The block reminds me a bit of the Swoon block which was all over the blogosphere a while ago and which I still want to make.  Not quite the same but similar-ish.

I am glad to have finished this top despite the problems, which were largely of my own making. I should have spent more time on the redrafting. There was actually quite a lot of helpful information in the pattern, with cutting diagrams and piecing plan as well as templates: it's just that it was all designed and labelled in centimetres...

I had started cutting out before Christmas and had to abandon the project when visitors started arriving, so it was a relief to retrieve the pieces from where they had been scattered about the house, and finally get the top assembled. My aim is to sit down and do some hand quilting this weekend so that I can post a proper finish very soon.  Meanwhile I am linking to Crazy Mom Quilts for Finish it up Friday as I feel good about not having this one in pieces any more.

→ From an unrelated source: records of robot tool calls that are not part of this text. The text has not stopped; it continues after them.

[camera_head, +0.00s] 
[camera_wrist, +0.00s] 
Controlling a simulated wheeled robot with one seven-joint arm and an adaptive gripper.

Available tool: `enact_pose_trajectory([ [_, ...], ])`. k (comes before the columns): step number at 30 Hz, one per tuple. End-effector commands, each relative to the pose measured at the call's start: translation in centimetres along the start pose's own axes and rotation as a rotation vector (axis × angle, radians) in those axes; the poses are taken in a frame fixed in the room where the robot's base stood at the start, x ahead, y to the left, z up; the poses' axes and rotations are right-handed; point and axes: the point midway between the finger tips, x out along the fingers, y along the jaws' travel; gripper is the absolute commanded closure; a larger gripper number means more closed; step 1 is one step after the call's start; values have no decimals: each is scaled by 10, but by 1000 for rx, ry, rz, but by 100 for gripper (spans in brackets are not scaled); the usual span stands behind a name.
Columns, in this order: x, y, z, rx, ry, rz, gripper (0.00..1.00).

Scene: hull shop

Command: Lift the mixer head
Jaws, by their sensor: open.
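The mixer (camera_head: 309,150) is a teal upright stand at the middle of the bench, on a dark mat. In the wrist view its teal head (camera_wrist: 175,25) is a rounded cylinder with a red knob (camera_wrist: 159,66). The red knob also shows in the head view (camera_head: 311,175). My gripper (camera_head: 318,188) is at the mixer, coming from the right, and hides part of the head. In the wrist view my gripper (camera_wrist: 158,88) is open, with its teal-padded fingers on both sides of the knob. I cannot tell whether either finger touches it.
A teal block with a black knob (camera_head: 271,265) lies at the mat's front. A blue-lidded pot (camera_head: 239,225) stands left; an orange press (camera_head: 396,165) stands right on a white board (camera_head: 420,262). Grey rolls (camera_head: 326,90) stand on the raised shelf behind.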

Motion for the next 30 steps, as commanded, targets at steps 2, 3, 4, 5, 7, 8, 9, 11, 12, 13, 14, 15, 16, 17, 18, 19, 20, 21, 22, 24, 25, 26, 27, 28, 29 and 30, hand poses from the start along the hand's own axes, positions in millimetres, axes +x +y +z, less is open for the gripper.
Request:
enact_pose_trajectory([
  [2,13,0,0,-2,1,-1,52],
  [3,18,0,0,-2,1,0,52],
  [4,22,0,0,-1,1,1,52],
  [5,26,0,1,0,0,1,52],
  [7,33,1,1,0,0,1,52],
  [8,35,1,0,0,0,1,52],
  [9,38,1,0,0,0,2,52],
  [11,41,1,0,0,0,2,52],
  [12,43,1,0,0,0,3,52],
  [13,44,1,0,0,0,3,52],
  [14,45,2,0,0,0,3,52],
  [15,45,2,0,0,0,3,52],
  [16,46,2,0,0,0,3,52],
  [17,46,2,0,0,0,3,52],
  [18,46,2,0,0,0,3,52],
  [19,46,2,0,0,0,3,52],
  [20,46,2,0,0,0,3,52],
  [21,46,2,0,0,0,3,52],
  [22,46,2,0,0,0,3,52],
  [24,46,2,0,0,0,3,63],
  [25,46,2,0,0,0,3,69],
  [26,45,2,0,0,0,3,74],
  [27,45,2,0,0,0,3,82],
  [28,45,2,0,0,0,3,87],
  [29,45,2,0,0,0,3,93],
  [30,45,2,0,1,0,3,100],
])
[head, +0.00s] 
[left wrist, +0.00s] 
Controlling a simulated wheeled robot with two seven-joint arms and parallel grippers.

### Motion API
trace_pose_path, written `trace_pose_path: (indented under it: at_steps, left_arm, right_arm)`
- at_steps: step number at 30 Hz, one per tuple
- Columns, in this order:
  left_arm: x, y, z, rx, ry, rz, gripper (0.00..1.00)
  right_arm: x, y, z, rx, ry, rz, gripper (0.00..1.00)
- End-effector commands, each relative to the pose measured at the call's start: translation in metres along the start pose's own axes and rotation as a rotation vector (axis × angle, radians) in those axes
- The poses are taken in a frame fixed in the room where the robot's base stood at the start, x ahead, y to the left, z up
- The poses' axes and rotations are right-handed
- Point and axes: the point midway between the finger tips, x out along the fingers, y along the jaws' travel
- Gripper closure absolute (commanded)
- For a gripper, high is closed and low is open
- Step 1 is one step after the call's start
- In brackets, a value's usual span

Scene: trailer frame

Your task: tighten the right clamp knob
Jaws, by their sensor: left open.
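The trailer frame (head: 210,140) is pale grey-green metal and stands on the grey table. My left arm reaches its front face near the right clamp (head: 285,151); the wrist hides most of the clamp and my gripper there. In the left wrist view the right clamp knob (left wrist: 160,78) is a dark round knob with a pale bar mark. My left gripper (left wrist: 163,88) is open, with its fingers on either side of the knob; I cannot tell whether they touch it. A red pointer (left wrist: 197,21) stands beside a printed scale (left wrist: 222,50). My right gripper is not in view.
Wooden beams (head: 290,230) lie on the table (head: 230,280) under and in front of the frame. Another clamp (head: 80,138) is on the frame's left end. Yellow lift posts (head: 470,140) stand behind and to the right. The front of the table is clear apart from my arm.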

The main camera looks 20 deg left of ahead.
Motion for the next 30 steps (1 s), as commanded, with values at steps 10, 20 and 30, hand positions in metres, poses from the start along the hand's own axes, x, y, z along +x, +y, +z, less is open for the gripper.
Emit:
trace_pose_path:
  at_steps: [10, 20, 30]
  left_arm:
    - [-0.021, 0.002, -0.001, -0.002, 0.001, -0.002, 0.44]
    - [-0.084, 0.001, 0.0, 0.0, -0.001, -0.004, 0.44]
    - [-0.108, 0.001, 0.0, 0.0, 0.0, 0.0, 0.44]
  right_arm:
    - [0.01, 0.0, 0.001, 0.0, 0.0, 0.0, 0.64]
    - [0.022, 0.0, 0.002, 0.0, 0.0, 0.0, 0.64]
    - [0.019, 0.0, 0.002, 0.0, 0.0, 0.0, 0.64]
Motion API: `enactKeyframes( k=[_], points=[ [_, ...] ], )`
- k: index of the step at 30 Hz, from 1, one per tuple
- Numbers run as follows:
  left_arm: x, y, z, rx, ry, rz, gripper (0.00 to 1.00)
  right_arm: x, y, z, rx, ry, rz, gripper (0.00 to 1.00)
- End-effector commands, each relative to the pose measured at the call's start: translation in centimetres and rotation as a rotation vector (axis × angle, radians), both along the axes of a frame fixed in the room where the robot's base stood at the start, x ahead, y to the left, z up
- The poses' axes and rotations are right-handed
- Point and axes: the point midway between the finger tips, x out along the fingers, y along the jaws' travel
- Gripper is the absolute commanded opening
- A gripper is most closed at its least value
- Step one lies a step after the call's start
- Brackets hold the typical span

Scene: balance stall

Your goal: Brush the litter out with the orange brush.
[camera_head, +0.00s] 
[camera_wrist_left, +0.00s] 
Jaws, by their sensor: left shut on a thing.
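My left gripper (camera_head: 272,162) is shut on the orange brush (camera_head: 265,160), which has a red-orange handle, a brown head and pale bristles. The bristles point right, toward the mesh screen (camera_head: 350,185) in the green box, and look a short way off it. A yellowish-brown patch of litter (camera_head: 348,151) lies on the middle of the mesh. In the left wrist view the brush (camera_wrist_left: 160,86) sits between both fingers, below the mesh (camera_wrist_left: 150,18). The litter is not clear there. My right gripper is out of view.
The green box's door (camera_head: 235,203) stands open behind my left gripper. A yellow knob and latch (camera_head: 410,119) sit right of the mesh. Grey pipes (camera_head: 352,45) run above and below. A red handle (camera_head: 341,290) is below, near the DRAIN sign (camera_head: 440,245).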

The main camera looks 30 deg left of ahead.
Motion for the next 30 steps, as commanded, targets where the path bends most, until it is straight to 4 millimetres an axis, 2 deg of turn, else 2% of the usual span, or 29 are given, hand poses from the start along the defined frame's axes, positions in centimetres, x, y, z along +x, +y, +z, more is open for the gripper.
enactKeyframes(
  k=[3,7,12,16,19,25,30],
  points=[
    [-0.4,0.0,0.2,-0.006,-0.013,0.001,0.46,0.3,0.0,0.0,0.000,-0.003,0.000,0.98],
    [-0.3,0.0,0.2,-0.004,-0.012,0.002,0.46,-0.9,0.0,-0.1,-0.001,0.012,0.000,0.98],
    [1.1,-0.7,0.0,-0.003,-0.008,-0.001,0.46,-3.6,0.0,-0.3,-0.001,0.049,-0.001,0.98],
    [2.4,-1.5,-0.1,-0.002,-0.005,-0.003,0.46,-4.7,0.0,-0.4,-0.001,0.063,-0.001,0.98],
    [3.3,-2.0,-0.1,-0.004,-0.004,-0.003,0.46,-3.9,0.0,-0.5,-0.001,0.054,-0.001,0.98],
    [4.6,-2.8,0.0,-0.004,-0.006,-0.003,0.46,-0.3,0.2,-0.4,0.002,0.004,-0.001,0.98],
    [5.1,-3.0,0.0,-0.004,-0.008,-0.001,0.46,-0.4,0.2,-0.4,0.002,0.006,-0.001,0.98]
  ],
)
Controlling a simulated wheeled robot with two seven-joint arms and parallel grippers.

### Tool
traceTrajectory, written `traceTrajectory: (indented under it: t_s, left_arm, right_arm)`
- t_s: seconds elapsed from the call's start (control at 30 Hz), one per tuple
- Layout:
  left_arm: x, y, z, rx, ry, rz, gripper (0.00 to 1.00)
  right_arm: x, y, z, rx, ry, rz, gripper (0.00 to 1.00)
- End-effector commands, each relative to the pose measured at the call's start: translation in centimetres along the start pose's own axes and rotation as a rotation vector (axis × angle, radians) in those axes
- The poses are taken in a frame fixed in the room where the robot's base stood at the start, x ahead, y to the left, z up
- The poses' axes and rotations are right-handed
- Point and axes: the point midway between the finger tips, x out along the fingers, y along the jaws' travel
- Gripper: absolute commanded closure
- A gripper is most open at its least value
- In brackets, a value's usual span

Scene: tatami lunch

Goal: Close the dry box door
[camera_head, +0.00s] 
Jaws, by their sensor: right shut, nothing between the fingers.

We aren't expecting snow I am glad to say, so if you are on the east coast of America and watching the weather forecast anxiously, I hope you will stay warm and safe this weekend.

Wednesday 20 January 2016

WIP Wedding-sday Quilt

Hi all.  Couldn't resist the play on words as I am linking today to WIP Wednesday at Freshly Pieced!



On this bright and frosty morning I am in the middle of making a quilt as a wedding present for the daughter of a friend who is getting married in April.

I have known her since she was a baby, the daughter that is, not the friend, and she shares a birthday with me so that makes her extra-special.


Here is just a quick peep at the fabrics (mostly Peppered Cottons and a few tone on tones to fill in gaps in the range of colour) and the Bargello layout.



The top is going together really well and the colours make me happy.  It looks a lot more complicated than it is - always better than the other way round...

Hope to show you a completed top quite soon.

Friday 15 January 2016

Bountiful Baskets mini quilt

Here's a little top put together at speed to give me a finish for today's link to Crazy Mom Quilts: Finish it up Friday. Not the most worthy motive I know but I needed a deadline!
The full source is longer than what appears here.